[Begin]

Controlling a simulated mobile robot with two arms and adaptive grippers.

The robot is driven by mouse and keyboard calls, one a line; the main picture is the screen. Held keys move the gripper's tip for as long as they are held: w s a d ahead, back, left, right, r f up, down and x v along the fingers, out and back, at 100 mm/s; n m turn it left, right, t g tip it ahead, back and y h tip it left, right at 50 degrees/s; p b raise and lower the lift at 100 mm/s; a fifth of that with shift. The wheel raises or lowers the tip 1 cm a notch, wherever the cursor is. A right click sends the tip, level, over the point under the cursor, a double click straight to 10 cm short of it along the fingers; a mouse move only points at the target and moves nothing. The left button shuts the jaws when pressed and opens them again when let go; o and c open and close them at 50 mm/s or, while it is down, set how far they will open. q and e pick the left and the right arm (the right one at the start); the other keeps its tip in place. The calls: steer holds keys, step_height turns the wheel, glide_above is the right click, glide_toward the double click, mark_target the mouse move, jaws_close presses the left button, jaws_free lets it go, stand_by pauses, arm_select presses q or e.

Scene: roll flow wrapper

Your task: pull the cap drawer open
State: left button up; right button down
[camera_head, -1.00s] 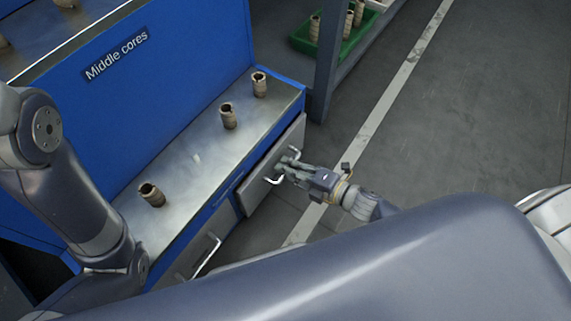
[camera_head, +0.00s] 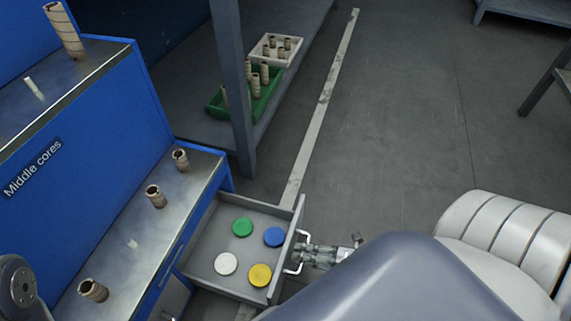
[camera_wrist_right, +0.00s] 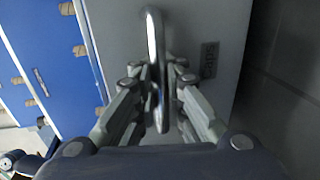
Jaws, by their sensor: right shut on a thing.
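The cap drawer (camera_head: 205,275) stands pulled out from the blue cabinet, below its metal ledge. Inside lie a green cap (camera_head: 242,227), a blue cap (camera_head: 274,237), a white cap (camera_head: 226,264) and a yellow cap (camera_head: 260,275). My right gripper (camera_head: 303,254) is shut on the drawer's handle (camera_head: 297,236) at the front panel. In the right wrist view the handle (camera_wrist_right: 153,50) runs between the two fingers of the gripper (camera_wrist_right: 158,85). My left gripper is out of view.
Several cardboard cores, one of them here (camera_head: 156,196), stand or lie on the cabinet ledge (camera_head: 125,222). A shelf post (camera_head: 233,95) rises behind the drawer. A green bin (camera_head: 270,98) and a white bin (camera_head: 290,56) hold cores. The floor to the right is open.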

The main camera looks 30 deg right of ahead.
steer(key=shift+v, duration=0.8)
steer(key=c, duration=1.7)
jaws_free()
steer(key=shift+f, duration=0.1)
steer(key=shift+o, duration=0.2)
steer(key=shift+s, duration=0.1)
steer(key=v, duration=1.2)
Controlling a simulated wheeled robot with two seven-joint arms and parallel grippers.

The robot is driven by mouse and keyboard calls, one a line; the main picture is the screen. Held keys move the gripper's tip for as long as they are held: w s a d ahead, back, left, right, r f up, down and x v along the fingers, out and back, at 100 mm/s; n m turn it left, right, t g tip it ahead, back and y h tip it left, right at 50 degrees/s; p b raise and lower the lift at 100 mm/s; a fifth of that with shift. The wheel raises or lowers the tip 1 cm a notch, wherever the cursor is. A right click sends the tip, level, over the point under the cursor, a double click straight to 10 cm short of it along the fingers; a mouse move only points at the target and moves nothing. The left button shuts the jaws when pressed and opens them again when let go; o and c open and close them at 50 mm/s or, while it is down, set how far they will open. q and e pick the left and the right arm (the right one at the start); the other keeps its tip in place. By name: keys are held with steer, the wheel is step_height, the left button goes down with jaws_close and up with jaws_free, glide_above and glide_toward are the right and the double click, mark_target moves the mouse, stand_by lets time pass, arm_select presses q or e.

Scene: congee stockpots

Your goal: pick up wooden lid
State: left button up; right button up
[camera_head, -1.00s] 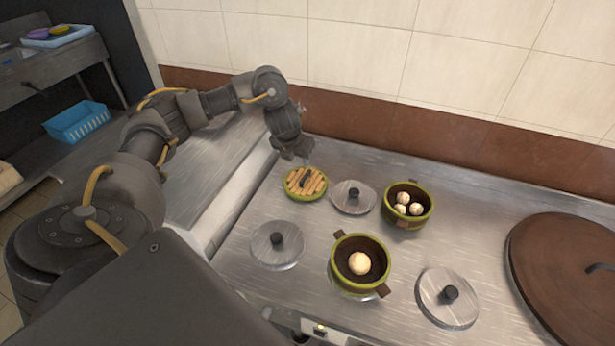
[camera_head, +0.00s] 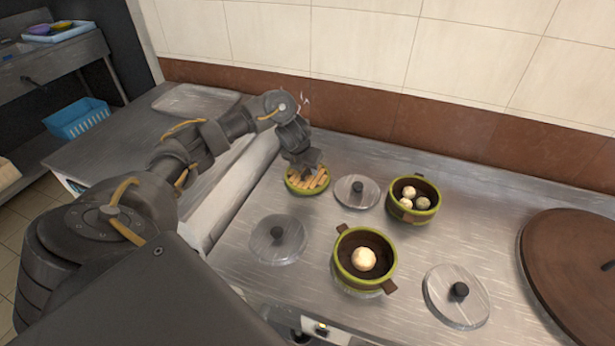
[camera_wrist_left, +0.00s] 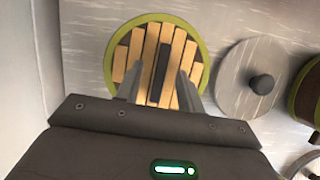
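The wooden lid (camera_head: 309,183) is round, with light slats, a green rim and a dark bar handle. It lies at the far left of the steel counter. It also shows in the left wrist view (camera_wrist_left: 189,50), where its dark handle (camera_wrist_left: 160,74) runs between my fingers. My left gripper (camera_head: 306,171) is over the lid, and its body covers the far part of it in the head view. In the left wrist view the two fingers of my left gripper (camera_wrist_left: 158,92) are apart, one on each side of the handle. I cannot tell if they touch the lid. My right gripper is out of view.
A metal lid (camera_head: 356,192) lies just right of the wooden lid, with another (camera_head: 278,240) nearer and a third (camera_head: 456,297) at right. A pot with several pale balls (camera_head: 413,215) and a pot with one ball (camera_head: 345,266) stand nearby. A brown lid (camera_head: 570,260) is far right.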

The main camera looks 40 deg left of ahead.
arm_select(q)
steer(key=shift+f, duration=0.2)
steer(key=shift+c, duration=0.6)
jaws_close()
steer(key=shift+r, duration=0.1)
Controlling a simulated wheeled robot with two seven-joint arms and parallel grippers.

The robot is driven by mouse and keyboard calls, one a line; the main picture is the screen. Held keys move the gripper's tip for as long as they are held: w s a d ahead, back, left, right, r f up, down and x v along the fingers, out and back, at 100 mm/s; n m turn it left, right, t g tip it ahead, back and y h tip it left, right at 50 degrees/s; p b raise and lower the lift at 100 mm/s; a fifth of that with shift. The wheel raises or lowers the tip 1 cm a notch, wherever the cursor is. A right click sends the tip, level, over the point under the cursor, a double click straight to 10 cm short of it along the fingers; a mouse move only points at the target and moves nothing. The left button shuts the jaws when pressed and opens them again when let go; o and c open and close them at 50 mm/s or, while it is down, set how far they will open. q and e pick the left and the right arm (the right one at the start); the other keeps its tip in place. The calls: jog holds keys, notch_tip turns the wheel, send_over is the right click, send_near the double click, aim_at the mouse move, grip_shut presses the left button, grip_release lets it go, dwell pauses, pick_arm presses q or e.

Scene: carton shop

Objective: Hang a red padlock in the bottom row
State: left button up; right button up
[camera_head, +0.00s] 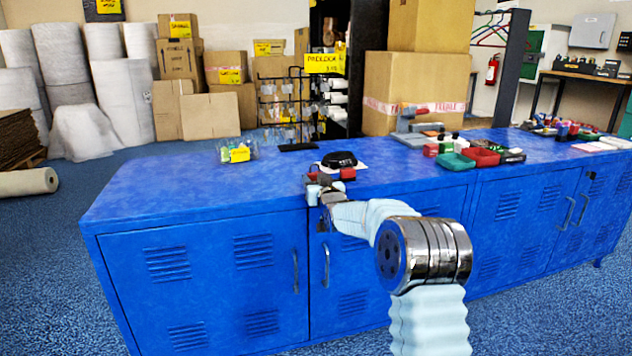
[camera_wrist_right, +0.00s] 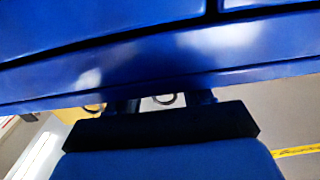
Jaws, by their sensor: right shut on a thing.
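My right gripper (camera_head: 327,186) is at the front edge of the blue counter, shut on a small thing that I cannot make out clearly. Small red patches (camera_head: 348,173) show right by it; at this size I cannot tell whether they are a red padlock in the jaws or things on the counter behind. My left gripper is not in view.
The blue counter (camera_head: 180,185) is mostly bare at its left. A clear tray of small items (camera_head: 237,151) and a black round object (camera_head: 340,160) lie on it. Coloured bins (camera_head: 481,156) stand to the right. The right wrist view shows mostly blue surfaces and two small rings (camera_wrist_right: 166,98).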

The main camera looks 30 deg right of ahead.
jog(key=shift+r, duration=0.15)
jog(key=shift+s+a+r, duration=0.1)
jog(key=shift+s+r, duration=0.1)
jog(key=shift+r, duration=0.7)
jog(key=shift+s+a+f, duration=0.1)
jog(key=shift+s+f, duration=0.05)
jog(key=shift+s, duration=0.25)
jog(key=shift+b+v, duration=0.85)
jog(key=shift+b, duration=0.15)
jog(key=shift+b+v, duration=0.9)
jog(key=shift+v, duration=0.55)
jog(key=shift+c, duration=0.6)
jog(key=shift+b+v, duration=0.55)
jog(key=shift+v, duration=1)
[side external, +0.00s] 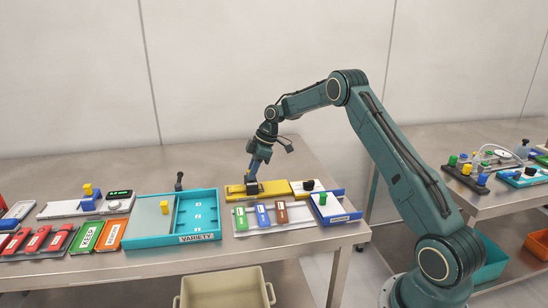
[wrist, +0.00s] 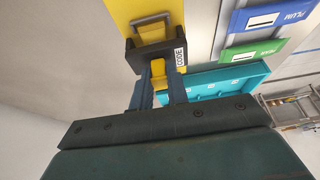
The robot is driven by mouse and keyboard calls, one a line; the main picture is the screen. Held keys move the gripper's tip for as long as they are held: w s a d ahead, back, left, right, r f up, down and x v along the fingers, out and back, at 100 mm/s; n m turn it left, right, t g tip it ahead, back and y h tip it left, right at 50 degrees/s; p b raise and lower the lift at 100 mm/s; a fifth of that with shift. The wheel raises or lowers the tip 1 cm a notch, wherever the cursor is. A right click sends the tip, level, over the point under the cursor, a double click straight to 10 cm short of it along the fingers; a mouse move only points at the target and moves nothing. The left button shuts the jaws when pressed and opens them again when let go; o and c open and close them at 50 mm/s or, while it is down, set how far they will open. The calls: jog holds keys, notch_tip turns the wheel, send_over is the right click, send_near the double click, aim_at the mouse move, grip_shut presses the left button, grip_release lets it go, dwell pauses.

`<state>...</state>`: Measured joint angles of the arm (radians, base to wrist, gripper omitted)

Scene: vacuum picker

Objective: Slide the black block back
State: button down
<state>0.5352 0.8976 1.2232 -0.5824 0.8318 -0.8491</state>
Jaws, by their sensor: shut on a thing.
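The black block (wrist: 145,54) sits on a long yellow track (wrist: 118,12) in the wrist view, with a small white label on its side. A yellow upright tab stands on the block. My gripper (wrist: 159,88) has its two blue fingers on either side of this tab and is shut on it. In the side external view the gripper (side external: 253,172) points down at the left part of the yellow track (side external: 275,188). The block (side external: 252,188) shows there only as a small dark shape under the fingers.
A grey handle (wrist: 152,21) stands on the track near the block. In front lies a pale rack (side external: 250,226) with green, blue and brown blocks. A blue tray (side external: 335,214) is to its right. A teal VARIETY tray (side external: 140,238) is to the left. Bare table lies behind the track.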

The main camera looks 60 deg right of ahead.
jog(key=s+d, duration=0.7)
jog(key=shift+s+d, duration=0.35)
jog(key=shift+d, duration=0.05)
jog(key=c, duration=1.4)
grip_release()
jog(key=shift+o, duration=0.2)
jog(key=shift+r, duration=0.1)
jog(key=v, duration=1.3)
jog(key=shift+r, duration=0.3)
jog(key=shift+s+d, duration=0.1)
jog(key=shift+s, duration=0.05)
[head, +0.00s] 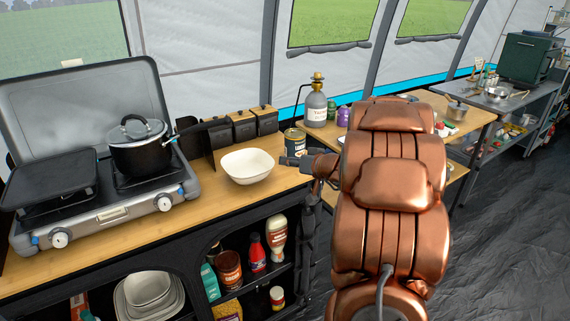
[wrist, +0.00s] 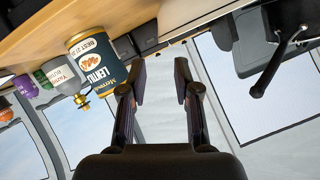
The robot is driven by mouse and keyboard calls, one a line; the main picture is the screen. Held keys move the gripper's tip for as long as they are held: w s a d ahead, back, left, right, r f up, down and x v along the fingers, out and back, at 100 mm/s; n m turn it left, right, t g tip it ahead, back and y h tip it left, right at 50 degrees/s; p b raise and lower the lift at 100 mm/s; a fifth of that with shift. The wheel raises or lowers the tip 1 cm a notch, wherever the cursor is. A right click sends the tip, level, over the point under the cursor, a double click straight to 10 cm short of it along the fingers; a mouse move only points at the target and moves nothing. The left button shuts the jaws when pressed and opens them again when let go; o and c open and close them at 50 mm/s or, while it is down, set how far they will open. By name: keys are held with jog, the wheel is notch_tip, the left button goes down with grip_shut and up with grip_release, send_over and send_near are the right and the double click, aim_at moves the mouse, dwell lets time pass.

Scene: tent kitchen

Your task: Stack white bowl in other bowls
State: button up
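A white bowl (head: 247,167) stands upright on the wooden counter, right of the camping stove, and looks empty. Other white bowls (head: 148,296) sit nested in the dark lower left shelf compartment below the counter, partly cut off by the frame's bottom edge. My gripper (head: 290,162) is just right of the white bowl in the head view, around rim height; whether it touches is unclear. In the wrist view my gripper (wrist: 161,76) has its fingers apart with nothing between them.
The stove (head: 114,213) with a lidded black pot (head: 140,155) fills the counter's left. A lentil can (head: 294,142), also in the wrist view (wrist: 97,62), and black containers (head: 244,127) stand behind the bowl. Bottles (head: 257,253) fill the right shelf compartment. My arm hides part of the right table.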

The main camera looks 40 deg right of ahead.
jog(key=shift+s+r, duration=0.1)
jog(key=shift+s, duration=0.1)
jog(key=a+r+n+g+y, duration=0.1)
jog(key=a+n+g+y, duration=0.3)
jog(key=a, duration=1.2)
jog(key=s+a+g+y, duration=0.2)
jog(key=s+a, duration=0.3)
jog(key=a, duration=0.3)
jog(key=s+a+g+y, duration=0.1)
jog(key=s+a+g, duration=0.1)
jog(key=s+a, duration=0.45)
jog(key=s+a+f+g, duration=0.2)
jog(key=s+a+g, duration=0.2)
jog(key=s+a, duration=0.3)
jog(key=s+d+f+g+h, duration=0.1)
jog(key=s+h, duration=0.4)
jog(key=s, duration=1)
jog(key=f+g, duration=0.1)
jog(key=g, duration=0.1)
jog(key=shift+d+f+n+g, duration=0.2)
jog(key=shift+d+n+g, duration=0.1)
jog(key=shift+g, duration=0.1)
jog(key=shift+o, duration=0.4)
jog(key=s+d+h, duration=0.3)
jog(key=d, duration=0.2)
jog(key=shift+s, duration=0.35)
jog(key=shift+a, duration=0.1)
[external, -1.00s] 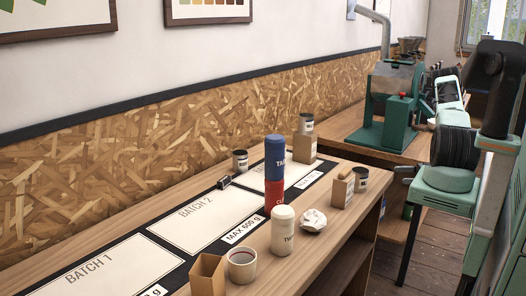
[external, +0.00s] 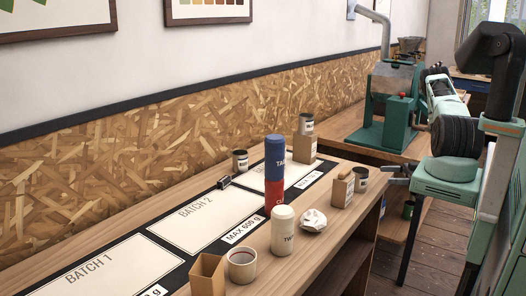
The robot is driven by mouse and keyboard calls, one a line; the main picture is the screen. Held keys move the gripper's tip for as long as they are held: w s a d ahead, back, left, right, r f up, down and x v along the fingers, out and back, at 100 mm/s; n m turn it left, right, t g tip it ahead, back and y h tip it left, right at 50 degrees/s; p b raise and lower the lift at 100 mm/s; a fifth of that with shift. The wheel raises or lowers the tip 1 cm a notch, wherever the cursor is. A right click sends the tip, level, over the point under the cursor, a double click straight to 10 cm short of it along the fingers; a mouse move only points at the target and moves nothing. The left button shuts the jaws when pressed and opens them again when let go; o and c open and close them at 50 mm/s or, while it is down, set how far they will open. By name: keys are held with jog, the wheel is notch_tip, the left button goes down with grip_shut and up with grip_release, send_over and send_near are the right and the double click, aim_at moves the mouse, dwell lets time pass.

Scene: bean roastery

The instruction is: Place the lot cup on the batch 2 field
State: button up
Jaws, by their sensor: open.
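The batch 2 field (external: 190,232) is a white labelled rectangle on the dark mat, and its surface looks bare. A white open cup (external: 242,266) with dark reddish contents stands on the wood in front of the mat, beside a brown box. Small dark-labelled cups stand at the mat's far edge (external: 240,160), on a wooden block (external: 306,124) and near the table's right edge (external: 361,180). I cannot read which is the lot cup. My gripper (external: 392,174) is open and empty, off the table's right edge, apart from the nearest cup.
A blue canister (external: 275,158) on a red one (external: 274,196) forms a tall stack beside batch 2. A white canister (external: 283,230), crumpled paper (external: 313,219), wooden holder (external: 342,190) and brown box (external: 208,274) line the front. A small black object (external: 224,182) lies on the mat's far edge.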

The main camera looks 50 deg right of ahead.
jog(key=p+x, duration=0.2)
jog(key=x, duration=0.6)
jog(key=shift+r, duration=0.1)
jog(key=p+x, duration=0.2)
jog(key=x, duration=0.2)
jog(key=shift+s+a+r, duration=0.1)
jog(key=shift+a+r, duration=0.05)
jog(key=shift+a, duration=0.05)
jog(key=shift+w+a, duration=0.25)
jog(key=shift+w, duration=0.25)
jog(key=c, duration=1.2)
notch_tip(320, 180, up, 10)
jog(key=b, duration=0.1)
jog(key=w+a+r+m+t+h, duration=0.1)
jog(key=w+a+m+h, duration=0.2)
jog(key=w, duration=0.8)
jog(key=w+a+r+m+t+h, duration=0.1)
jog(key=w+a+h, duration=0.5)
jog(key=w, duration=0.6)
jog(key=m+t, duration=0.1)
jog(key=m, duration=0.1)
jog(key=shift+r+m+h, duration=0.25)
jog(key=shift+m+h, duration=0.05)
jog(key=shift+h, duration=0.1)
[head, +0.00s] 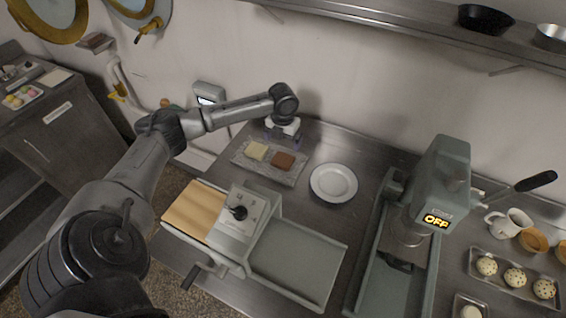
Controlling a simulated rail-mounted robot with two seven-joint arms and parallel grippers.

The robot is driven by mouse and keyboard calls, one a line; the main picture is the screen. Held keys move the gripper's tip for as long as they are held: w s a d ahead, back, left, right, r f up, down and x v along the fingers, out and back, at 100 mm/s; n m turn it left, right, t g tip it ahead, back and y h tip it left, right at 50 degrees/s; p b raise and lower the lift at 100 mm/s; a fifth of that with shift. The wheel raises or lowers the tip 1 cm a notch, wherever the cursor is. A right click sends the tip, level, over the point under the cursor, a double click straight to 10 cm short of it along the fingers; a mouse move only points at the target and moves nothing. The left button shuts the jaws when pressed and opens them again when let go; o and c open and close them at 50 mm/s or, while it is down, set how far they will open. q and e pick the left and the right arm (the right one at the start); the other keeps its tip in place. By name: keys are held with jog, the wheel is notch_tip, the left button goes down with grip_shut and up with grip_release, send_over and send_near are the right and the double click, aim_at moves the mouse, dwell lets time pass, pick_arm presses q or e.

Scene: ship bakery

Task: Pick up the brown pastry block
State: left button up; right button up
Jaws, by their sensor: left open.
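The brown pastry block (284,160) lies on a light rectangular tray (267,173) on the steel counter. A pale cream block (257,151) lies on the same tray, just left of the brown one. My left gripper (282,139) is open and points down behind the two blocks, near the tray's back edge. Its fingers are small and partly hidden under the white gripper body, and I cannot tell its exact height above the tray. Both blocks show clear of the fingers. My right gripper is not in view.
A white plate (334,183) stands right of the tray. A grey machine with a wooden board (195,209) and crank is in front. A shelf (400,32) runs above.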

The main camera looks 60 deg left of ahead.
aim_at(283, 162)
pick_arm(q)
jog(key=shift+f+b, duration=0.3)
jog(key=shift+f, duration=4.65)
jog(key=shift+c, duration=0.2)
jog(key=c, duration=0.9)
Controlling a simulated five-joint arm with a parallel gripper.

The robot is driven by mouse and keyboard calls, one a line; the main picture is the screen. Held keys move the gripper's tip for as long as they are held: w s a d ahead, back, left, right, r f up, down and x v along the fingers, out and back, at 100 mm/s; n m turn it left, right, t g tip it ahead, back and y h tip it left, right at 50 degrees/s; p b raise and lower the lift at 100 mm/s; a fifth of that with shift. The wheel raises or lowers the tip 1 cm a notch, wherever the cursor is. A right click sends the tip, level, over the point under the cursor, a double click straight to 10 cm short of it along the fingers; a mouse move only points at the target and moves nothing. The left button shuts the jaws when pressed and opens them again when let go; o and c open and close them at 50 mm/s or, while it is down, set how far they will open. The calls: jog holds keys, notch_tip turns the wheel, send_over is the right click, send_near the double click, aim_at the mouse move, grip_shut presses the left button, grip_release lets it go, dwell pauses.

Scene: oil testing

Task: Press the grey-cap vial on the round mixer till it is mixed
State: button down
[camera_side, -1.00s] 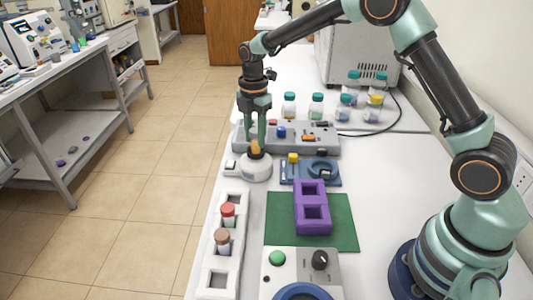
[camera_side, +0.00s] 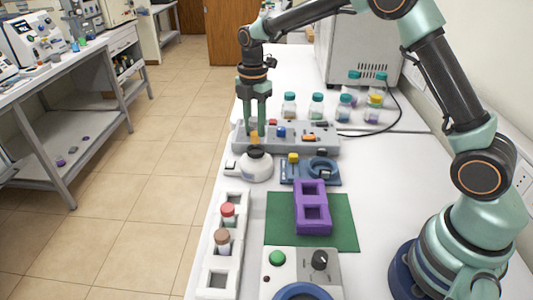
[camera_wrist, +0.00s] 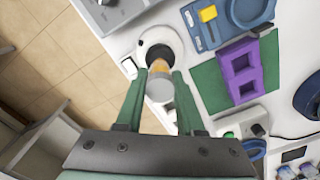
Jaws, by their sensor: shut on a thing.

[End]

Aim =
Every line containing the string "Objective" must be listed.

Solution to this exercise =
Objective: Hang a red padlock in the bottom row
Objective: Slide the black block back

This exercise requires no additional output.